Please return the full listing below without altering anything.
## Begin
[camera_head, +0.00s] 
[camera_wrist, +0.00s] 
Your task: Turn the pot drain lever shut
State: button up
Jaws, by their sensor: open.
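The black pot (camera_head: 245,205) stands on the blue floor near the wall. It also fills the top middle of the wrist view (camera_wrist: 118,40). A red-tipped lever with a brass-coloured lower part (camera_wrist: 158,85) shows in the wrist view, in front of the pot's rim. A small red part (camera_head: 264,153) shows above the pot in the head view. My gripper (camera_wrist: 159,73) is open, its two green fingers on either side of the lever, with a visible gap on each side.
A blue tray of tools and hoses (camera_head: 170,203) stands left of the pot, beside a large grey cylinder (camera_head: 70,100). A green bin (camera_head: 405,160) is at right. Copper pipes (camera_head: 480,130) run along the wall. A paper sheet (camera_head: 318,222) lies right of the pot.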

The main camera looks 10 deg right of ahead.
## End
Result:
[camera_head, +0.00s] 
[camera_wrist, +0.00s] 
Your task: Turn the pot drain lever shut
State: button up
Jaws, by their sensor: open.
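The black pot (camera_head: 245,205) stands on the blue floor near the wall. It also fills the top middle of the wrist view (camera_wrist: 118,40). A red-tipped lever with a brass-coloured lower part (camera_wrist: 158,85) shows in the wrist view, in front of the pot's rim. A small red part (camera_head: 264,153) shows above the pot in the head view. My gripper (camera_wrist: 159,73) is open, its two green fingers on either side of the lever, with a visible gap on each side.
A blue tray of tools and hoses (camera_head: 170,203) stands left of the pot, beside a large grey cylinder (camera_head: 70,100). A green bin (camera_head: 405,160) is at right. Copper pipes (camera_head: 480,130) run along the wall. A paper sheet (camera_head: 318,222) lies right of the pot.

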The main camera looks 10 deg right of ahead.

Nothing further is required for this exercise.